Bentuk-bentuk penyimpangan atas Aturan Tanam Paksa:
1. Pemberlakuan cultuur procenten, yaitu bonus untuk para pegawai pemerintah Belanda yang mampu menyerahkan pajak lebih banyak.
2. Para pegawai pemerintah Belanda dapat mengambil lebih dari 1/5 bagian tanah rakyat dan dapat memilih jenis tanah yang subur untuk tanaman ekspor.
3. Kewajiban rakyat yang tidak memiliki tanah untuk bekerja di pabrik atau perkebunan Belanda yang melewati ketentuan.
4. Pembebanan pajak tanah kepada para petani.
5. Waktu pengerjaan tanah cultuurstelsel ternyata lebih dari 3 bulan.
6. Tidak ada pengembalian kelebihan hasil produksi pertanian.
7. Pembebanan pajak kepada para petani atas kerusakan atau kerugian akibat gagal panen.
b. Pelaksanaan Aturan Tanam Paksa
Pelaksanaan aturan tanam paksa sudah dimulai pada tahun 1830 dan mencapai puncak perkembangannya hingga tahun 1850, yaitu dengan ditandai dengan hasil tanam paksa mampu mencapai jumlah tertinggi. Dengan demikian, keuntungan tinggi dapat diperoleh pemerintah Belanda dari pelaksanaan aturan tanam paksa ini.
Tekanan-tekanan yang dilakukan pemerintah Hindia Belanda terhadap rakyat Indonesia dalam upaya mencari keuntungan dari pelaksanaan aturan tanam paksa tersebut mulai menurun akibat adanya berbagai kritikan tajam terhadap pemerintah Belanda yang dipandang sangat keji dan tidak berperikemanusiaan.
Pada tahun 1860, system tanam paksa yang diberlakukan untuk menanam lada dihapuskan dan pada tahun 1865 menyusul dihapuskan untuk menanam nila dan teh. Berlanjut hingga tahun 1870, hampir semua jenis tanaman yang ditanam untuk tanam paksa dihapuskan, kecuali tanaman kopi. Akhirnya, pada tahun 1917, tanaman kopi yang diwajibkan untuk ditanam bagi rakyat di daerah Priangan juga dihapuskan.
c. Dampak Aturan Tanam Paksa
Dampak yang timbul dari pelaksanaan aturan tanam paksa dapat dibedakan menjadi dua, yakni keuntungan yang diperoleh pemerintah Belanda dan dampak aturan tanam paksa bagi bangsa Indonesia.
Dampak Aturan Tanam Paksa
1) Bagi Pemerintah Belanda
Pemerintah Belanda dapat mengatasi kesulitan keuangan.
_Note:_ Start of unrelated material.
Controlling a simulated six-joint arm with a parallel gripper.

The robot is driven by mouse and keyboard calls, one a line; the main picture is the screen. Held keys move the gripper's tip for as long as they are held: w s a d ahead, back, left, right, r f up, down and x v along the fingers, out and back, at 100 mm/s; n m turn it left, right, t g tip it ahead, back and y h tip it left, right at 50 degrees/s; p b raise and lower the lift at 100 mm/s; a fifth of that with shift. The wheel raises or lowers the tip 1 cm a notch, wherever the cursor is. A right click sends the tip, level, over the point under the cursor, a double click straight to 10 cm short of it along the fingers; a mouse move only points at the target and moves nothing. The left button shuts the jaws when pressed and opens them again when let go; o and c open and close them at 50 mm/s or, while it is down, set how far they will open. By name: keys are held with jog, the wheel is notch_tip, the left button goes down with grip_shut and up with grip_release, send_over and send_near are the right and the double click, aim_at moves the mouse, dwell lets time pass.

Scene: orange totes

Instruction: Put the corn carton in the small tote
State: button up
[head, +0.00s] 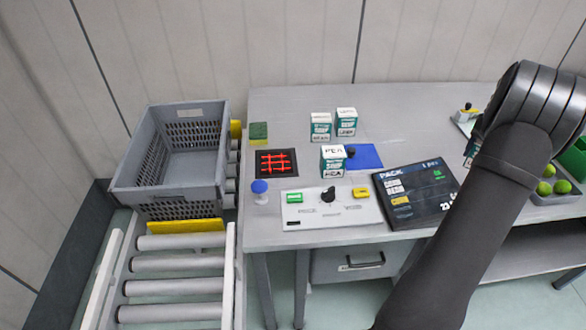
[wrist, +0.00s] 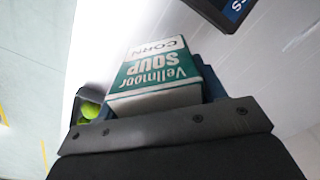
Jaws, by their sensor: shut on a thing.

Pemerintah Belanda dapat melunasi hutangnya.
Keuangan Belanda mengalami surplus (kelebihan).
Perusahaan Nederlandsche Handel Maatschappij (NHM) mendapatkan keuntungan yang berlimpah.
2) Bagi Rakyat Indonesia
Sisi Positif:
Petani mengenal jenis tanaman baru dari luar negeri.
Petani mengetahui daerah-daerah yang sesuai untuk jenis tanaman tertentu.
Petani mengetahui cara mengolah tanah dan memelihara tanaman ekspor.
Pasar internasional mengetahui hasil tanaman perdagangan Indonesia.
Sisi Negatif:
Lahan pertanian rakyat menjadi terbengkalai karena tidak terurus.
Gagal panen pertanian rakyat sehingga petani mengalami kerugian besar.
Timbul kelaparan, kemiskinan, wabah penyakit, dan kematian.
Mental bangsa turun karena merasa tertekan.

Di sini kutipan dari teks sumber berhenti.